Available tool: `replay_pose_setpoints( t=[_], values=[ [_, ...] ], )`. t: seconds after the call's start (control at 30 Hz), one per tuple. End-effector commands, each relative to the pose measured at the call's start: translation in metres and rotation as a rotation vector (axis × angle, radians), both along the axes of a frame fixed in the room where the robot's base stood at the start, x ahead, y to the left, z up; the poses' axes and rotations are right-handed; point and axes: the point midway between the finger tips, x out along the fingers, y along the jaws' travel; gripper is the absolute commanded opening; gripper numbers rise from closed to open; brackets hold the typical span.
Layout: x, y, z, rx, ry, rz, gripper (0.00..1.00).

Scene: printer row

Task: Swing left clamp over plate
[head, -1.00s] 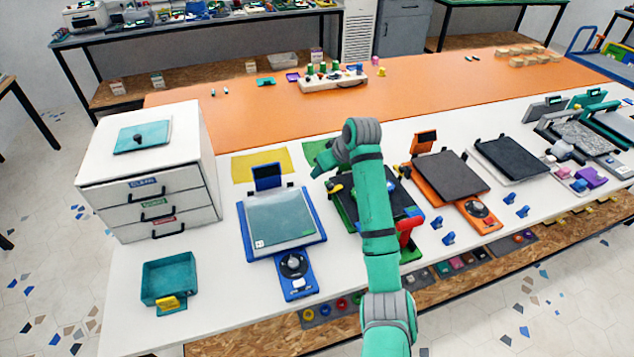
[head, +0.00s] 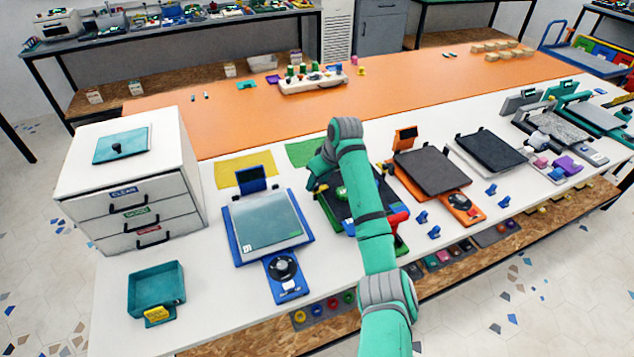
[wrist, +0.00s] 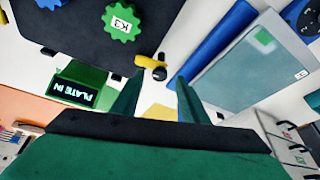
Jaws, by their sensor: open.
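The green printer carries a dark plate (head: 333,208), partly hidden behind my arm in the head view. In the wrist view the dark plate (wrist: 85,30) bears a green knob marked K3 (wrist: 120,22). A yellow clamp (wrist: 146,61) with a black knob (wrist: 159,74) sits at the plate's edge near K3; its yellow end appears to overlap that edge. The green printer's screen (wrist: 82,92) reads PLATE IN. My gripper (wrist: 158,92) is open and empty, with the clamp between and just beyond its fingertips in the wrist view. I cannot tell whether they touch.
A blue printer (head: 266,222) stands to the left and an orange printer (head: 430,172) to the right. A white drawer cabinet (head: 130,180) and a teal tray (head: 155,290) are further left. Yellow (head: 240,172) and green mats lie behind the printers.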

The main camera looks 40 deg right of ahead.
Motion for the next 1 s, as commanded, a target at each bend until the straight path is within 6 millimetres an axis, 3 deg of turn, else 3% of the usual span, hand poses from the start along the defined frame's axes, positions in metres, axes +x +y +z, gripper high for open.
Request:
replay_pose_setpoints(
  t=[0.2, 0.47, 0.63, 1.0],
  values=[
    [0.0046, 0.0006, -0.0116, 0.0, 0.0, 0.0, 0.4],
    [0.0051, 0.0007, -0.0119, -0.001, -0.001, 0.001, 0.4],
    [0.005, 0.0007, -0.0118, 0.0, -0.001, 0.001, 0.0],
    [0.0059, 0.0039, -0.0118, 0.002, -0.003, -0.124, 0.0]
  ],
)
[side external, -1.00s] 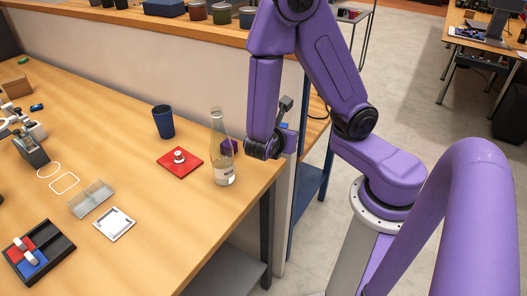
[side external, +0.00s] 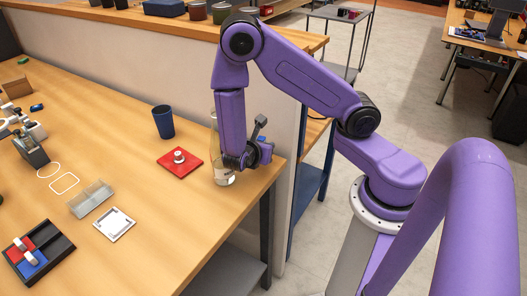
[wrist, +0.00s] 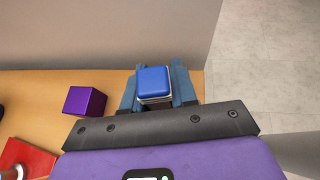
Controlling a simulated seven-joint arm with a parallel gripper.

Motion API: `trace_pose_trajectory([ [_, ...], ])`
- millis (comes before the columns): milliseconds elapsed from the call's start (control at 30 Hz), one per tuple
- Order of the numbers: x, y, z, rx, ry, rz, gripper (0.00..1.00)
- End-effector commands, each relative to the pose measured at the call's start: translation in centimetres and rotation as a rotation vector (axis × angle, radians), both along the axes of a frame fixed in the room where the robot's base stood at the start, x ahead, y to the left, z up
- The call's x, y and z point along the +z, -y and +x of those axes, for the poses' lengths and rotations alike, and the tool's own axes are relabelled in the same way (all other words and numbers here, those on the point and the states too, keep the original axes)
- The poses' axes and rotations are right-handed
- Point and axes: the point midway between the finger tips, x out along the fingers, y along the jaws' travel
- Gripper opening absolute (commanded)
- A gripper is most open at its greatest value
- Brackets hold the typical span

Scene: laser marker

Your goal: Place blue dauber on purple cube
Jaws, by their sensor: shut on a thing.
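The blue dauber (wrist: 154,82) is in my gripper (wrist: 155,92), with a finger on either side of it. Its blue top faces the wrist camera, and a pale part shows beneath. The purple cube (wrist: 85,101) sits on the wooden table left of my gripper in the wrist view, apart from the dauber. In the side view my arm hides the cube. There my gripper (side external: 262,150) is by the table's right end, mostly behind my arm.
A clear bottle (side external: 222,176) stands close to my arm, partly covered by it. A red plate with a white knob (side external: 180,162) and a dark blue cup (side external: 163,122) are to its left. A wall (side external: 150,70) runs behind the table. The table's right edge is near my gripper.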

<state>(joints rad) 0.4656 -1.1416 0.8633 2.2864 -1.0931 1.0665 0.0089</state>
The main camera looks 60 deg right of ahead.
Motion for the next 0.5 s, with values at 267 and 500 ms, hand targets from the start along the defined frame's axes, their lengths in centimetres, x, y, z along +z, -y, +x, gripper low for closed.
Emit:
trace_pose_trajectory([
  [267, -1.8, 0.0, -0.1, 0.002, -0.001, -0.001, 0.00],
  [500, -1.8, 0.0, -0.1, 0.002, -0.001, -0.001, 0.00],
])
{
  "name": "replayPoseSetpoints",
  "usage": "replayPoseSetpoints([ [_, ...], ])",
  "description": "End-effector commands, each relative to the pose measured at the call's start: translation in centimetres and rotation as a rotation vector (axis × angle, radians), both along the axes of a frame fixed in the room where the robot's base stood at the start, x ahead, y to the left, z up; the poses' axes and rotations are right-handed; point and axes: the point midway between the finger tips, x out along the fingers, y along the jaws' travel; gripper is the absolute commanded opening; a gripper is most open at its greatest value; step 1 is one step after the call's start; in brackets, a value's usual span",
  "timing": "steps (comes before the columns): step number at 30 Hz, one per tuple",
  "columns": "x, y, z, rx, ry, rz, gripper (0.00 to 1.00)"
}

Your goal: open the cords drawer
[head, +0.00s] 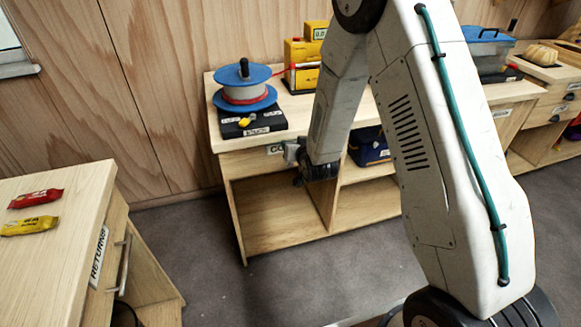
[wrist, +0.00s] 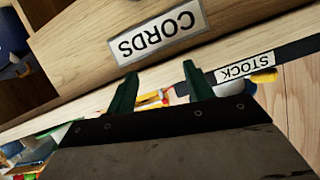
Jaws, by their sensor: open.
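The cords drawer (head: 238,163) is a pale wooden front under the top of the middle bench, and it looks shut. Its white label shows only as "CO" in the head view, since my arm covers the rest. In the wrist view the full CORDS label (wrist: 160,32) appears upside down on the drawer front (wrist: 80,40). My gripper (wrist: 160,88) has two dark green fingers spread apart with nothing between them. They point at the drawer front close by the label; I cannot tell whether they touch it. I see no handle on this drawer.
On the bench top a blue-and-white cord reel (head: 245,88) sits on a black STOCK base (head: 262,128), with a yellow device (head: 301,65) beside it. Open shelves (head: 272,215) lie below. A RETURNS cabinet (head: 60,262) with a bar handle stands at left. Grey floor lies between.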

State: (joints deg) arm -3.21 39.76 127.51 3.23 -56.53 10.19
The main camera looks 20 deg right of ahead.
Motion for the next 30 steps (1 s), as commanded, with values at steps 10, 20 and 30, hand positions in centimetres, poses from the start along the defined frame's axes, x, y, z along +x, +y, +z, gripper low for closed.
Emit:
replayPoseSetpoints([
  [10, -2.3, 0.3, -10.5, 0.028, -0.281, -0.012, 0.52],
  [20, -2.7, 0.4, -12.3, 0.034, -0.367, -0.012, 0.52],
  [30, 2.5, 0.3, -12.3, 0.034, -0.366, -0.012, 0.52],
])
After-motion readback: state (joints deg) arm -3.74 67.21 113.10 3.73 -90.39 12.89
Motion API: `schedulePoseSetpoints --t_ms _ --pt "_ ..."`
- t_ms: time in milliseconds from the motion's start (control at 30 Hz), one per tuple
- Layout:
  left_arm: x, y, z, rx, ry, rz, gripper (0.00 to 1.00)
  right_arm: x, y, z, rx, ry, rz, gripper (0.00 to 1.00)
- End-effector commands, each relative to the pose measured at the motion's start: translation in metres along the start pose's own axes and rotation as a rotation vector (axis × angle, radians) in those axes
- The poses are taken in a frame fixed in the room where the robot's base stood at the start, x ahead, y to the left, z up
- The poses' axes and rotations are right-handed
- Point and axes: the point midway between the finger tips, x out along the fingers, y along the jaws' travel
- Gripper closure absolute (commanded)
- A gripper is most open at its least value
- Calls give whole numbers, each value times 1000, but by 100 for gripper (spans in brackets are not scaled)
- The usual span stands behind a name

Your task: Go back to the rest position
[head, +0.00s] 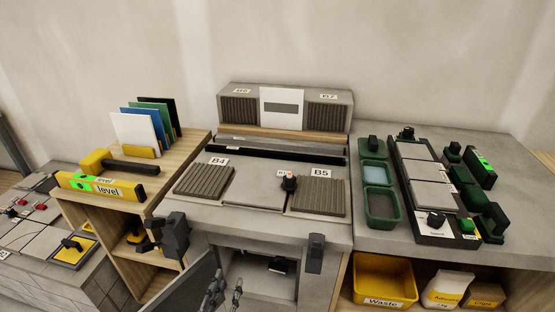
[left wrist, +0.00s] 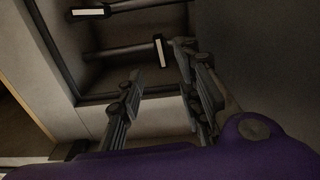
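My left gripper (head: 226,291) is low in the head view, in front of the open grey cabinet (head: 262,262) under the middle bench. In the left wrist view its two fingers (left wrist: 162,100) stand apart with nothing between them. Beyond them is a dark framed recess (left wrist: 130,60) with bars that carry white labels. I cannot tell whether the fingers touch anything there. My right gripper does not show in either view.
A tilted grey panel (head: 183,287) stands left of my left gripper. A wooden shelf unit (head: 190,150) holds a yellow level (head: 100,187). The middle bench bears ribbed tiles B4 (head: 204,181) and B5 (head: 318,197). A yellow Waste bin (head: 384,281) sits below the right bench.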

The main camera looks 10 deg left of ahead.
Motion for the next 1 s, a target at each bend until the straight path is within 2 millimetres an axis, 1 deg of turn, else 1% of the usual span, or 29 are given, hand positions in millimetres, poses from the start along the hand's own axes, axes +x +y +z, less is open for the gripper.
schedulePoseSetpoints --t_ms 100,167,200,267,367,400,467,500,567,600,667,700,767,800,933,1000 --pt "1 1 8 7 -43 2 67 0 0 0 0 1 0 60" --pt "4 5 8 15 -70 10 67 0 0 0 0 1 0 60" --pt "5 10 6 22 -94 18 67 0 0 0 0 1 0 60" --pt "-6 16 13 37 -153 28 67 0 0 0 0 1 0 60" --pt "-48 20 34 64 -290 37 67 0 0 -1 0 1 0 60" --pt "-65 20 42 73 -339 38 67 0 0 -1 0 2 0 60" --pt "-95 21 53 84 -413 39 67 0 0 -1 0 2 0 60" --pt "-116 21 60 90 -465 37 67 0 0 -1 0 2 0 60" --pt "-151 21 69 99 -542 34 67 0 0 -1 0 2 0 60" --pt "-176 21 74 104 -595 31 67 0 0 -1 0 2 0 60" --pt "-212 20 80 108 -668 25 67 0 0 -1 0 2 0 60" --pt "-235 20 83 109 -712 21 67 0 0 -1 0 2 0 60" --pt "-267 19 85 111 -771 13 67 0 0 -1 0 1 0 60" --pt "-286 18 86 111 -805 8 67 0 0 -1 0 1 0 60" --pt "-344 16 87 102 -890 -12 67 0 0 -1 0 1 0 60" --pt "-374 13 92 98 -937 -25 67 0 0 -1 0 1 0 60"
##############################
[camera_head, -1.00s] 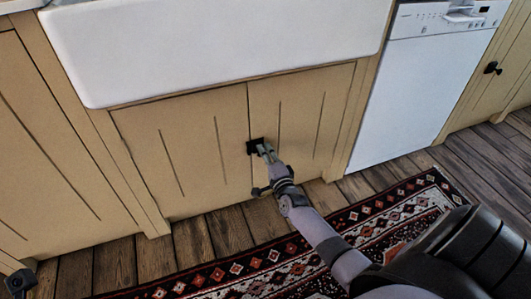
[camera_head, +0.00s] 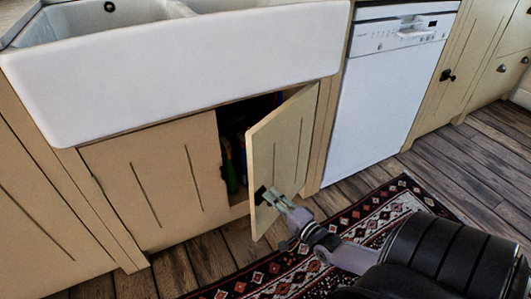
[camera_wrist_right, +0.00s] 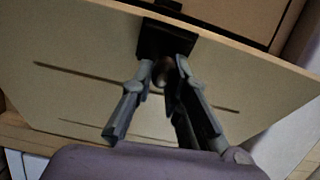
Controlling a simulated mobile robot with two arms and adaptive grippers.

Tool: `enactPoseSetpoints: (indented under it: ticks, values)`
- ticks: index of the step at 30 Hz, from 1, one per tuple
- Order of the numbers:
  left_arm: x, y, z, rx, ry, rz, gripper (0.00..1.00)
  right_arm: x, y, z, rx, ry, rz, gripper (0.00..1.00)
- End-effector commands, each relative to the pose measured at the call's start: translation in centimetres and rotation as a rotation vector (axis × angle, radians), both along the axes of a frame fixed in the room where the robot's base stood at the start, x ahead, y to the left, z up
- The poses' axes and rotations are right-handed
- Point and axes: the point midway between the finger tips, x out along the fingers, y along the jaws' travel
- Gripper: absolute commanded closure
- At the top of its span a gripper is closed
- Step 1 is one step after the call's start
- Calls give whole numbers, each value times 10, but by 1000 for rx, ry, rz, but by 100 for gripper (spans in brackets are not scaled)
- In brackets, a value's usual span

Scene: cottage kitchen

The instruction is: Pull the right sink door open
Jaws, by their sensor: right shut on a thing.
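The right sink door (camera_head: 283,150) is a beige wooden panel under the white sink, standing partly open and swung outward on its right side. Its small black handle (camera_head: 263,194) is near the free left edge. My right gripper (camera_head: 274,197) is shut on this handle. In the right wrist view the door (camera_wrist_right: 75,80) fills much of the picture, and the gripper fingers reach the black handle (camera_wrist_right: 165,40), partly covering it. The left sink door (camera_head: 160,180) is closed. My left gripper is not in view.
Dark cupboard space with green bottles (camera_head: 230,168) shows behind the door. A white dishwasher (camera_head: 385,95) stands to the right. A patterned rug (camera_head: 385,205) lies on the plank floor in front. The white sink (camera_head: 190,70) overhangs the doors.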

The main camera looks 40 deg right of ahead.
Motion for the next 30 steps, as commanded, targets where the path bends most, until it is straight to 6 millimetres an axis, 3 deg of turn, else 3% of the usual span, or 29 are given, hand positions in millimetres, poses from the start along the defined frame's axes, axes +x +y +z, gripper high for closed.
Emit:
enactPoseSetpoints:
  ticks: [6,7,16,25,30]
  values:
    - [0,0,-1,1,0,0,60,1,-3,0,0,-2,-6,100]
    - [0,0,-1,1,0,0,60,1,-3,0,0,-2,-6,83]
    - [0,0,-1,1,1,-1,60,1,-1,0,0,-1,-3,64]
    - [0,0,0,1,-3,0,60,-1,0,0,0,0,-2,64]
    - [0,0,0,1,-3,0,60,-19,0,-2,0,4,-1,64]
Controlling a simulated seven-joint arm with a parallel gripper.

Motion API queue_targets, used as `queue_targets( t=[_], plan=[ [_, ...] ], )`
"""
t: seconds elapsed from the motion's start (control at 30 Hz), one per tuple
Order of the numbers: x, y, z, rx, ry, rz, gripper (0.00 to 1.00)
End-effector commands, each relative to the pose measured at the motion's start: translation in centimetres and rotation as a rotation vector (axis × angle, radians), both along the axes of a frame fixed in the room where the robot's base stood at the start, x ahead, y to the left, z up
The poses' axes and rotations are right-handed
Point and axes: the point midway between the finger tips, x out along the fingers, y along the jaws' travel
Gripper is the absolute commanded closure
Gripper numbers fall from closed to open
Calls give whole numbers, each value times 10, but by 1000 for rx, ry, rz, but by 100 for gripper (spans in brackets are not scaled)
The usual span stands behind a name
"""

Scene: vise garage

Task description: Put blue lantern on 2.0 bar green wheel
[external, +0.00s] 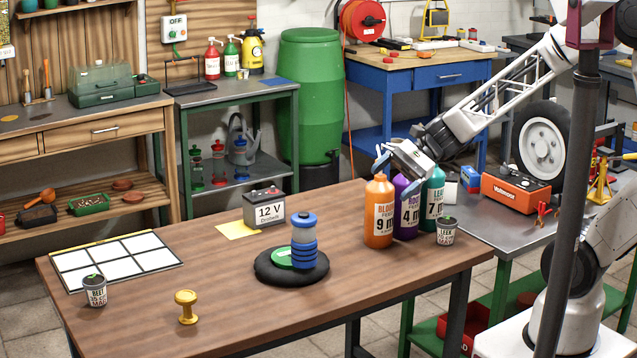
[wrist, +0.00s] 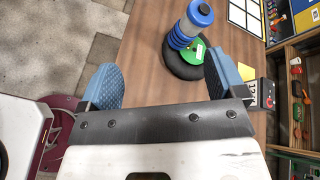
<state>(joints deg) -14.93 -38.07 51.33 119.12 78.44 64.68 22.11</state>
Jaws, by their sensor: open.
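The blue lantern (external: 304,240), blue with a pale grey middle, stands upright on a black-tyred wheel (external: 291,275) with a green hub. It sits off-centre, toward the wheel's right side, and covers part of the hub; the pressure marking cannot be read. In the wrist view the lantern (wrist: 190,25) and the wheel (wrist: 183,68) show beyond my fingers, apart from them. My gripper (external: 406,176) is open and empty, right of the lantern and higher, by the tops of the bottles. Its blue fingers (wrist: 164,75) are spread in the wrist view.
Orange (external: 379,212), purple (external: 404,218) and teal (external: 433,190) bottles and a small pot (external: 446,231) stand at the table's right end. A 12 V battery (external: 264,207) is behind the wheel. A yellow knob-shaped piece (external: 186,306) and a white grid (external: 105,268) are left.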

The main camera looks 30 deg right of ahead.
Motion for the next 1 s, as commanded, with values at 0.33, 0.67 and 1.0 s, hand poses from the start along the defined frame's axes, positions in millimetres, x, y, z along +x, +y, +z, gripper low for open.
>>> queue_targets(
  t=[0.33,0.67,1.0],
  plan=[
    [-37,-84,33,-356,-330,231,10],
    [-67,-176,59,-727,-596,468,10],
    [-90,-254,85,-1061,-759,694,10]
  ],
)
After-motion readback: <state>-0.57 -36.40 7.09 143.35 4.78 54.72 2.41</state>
##############################
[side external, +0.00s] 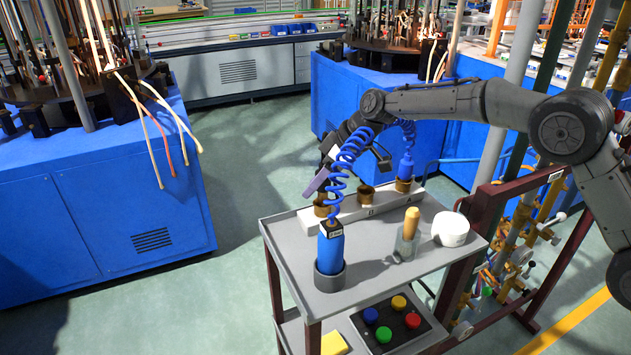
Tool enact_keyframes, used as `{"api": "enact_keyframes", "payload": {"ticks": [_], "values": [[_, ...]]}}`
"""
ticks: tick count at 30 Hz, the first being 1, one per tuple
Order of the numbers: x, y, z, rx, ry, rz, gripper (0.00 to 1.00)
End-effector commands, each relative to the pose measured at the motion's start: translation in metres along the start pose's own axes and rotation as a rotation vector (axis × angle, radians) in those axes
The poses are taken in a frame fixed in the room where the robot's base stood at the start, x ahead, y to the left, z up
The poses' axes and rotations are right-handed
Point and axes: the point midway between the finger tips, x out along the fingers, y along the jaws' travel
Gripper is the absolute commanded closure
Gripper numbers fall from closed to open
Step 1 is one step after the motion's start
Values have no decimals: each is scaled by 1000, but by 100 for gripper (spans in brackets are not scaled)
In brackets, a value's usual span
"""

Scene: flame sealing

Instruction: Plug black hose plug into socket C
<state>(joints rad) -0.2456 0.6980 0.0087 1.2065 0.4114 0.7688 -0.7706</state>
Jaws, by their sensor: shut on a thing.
##############################
Your goal
Exactly as they stand, quote the lines beginning with the one that contains "- A gripper is most open at its least value" and ending with the one that contains "The main camera looks 10 deg left of ahead.", with no pictures.

Exercise output
- A gripper is most open at its least value
- Calls give whole numbers, each value times 1000, but by 100 for gripper (spans in brackets are not scaled)
- The usual span stands behind a name

Your task: Go back to the rest position
[head, +0.00s] 
[left wrist, +0.00s] 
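My left gripper (head: 226,291) is low in the head view, in front of the open grey cabinet (head: 262,262) under the middle bench. In the left wrist view its two fingers (left wrist: 162,100) stand apart with nothing between them. Beyond them is a dark framed recess (left wrist: 130,60) with bars that carry white labels. I cannot tell whether the fingers touch anything there. My right gripper does not show in either view.
A tilted grey panel (head: 183,287) stands left of my left gripper. A wooden shelf unit (head: 190,150) holds a yellow level (head: 100,187). The middle bench bears ribbed tiles B4 (head: 204,181) and B5 (head: 318,197). A yellow Waste bin (head: 384,281) sits below the right bench.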

The main camera looks 10 deg left of ahead.

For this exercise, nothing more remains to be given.